◆ **Short exercise**
All records must be quoted exactly. Omit the pictures.

◆ **Extracted entries**
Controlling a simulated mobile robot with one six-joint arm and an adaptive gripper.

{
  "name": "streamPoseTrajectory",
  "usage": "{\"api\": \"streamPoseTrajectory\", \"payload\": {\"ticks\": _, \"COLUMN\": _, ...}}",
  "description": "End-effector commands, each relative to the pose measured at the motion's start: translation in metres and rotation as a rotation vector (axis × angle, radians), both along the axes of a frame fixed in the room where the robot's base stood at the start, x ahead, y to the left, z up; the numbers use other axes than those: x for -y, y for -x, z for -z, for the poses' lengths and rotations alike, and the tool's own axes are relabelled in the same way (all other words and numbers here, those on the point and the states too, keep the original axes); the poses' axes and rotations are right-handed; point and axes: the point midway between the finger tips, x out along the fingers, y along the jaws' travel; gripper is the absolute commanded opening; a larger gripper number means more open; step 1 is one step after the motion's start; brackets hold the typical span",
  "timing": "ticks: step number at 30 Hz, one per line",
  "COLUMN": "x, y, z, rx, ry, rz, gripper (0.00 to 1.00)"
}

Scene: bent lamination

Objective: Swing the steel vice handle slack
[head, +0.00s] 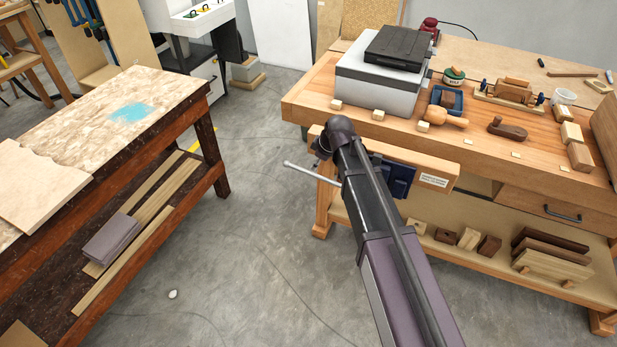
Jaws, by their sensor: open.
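The steel vice handle (310,173) is a thin bright rod with a ball at its left end. It sticks out to the left of my arm at the front of the workbench, sloping down to the right until my arm hides it. The blue vice (398,178) shows just right of my arm, below the bench top, and is partly hidden. My gripper (319,158) is at the far end of my arm, close by the handle's middle. It is open, but its fingers are mostly hidden by my wrist. I cannot tell whether it touches the handle.
The workbench (300,107) carries a grey box with a black lid (385,75), a wooden mallet (442,118), planes and blocks. A label (434,180) is on the board beside the vice. A second table (170,90) stands at left. The grey floor between them is mostly clear.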

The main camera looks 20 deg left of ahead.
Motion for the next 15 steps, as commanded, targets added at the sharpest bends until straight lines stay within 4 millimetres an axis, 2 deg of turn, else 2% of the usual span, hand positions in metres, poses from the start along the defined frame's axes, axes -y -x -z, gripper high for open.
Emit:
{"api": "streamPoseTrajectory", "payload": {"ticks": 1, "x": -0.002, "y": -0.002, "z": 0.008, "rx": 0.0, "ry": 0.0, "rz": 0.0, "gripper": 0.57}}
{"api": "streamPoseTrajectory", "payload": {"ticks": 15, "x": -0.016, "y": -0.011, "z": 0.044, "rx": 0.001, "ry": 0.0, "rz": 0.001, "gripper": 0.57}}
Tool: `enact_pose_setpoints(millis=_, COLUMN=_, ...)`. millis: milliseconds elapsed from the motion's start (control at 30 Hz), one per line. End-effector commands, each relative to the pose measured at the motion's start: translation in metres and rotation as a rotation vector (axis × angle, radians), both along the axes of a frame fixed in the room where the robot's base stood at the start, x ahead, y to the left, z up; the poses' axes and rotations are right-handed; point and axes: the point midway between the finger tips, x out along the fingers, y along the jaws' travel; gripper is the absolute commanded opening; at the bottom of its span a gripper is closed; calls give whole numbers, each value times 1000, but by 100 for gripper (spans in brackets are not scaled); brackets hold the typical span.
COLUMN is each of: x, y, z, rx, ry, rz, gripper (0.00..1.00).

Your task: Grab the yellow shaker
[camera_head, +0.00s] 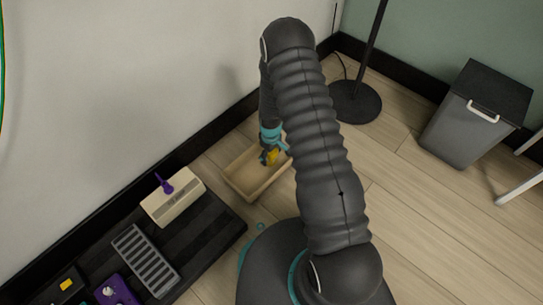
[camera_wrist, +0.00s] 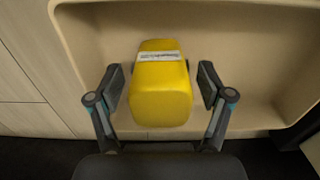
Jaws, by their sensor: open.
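The yellow shaker (camera_wrist: 160,95) is a rounded yellow block with a pale printed label on top. It is inside the light wooden tray (camera_wrist: 265,75), near one wall. My gripper (camera_wrist: 160,88) is open, with one finger on each side of the shaker and a visible gap on both sides. In the head view, my gripper (camera_head: 273,145) reaches down into the tray (camera_head: 240,190), and part of the yellow shaker (camera_head: 272,156) shows beside it. My arm hides the right side of the tray there.
A dark mat left of the tray holds a cream box (camera_head: 173,198) with a purple stick, a grey slotted block (camera_head: 147,261) and a purple item (camera_head: 118,290). A lamp base (camera_head: 355,102) and a grey bin (camera_head: 474,115) stand at the right. The wall is close behind the tray.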

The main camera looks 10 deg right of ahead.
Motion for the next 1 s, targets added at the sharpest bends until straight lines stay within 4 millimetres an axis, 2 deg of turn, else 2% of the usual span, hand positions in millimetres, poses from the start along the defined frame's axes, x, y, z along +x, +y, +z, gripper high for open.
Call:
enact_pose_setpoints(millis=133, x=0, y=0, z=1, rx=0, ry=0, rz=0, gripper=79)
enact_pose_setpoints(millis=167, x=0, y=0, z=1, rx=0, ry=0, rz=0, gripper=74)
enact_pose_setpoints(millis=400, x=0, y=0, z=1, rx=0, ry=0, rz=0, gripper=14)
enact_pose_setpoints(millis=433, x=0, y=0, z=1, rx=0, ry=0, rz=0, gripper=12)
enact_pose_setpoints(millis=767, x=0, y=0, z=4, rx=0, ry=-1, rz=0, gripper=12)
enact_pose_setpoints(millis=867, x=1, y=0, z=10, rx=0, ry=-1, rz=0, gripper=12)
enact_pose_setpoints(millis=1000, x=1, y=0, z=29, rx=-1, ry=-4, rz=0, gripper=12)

◆ **Exercise result**
Controlling a simulated mobile robot with one six-joint arm and an adaptive gripper.

{
  "name": "streamPoseTrajectory",
  "usage": "{\"api\": \"streamPoseTrajectory\", \"payload\": {\"ticks\": _, \"COLUMN\": _, ...}}",
  "description": "End-effector commands, each relative to the pose measured at the motion's start: translation in metres and rotation as a rotation vector (axis × angle, radians), both along the axes of a frame fixed in the room where the robot's base stood at the start, x ahead, y to the left, z up; the numbers use other axes than those: x for -y, y for -x, z for -z, for the poses' lengths and rotations alike, and the tool's own axes are relabelled in the same way (all other words and numbers here, those on the point and the states too, keep the original axes); the poses' axes and rotations are right-handed; point and axes: the point midway between the finger tips, x out along the fingers, y along the jaws' travel; gripper is the absolute commanded opening; a larger gripper number means more open; step 1 is one step after the motion's start; brackets hold the typical span",
  "timing": "ticks: step number at 30 Hz, one per line",
  "COLUMN": "x, y, z, rx, ry, rz, gripper (0.00 to 1.00)"
}

Scene: bent lamination

Objective: Swing the steel vice handle slack
[head, +0.00s] 
Jaws, by their sensor: open.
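The steel vice handle (310,173) is a thin bright rod with a ball at its left end. It sticks out to the left of my arm at the front of the workbench, sloping down to the right until my arm hides it. The blue vice (398,178) shows just right of my arm, below the bench top, and is partly hidden. My gripper (319,158) is at the far end of my arm, close by the handle's middle. It is open, but its fingers are mostly hidden by my wrist. I cannot tell whether it touches the handle.
The workbench (300,107) carries a grey box with a black lid (385,75), a wooden mallet (442,118), planes and blocks. A label (434,180) is on the board beside the vice. A second table (170,90) stands at left. The grey floor between them is mostly clear.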

The main camera looks 20 deg left of ahead.
Motion for the next 15 steps, as commanded, targets added at the sharpest bends until straight lines stay within 4 millimetres an axis, 2 deg of turn, else 2% of the usual span, hand positions in metres, poses from the start along the defined frame's axes, axes -y -x -z, gripper high for open.
Emit:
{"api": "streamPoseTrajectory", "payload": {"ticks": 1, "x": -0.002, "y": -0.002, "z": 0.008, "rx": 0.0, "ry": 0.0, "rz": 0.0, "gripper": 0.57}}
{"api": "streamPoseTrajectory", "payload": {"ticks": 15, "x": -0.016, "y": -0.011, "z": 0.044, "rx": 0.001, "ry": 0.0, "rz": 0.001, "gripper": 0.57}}
Tool: `enact_pose_setpoints(millis=_, COLUMN=_, ...)`. millis: milliseconds elapsed from the motion's start (control at 30 Hz), one per line. End-effector commands, each relative to the pose measured at the motion's start: translation in metres and rotation as a rotation vector (axis × angle, radians), both along the axes of a frame fixed in the room where the robot's base stood at the start, x ahead, y to the left, z up; the poses' axes and rotations are right-handed; point and axes: the point midway between the finger tips, x out along the fingers, y along the jaws' travel; gripper is the absolute commanded opening; at the bottom of its span a gripper is closed; calls give whole numbers, each value times 1000, but by 100 for gripper (spans in brackets are not scaled); brackets hold the typical span.
COLUMN is each of: x, y, z, rx, ry, rz, gripper (0.00..1.00).

Your task: Grab the yellow shaker
[camera_head, +0.00s] 
[camera_wrist, +0.00s] 
Jaws, by their sensor: open.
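The yellow shaker (camera_wrist: 160,95) is a rounded yellow block with a pale printed label on top. It is inside the light wooden tray (camera_wrist: 265,75), near one wall. My gripper (camera_wrist: 160,88) is open, with one finger on each side of the shaker and a visible gap on both sides. In the head view, my gripper (camera_head: 273,145) reaches down into the tray (camera_head: 240,190), and part of the yellow shaker (camera_head: 272,156) shows beside it. My arm hides the right side of the tray there.
A dark mat left of the tray holds a cream box (camera_head: 173,198) with a purple stick, a grey slotted block (camera_head: 147,261) and a purple item (camera_head: 118,290). A lamp base (camera_head: 355,102) and a grey bin (camera_head: 474,115) stand at the right. The wall is close behind the tray.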

The main camera looks 10 deg right of ahead.
Motion for the next 1 s, targets added at the sharpest bends until straight lines stay within 4 millimetres an axis, 2 deg of turn, else 2% of the usual span, hand positions in millimetres, poses from the start along the defined frame's axes, x, y, z along +x, +y, +z, gripper high for open.
Call:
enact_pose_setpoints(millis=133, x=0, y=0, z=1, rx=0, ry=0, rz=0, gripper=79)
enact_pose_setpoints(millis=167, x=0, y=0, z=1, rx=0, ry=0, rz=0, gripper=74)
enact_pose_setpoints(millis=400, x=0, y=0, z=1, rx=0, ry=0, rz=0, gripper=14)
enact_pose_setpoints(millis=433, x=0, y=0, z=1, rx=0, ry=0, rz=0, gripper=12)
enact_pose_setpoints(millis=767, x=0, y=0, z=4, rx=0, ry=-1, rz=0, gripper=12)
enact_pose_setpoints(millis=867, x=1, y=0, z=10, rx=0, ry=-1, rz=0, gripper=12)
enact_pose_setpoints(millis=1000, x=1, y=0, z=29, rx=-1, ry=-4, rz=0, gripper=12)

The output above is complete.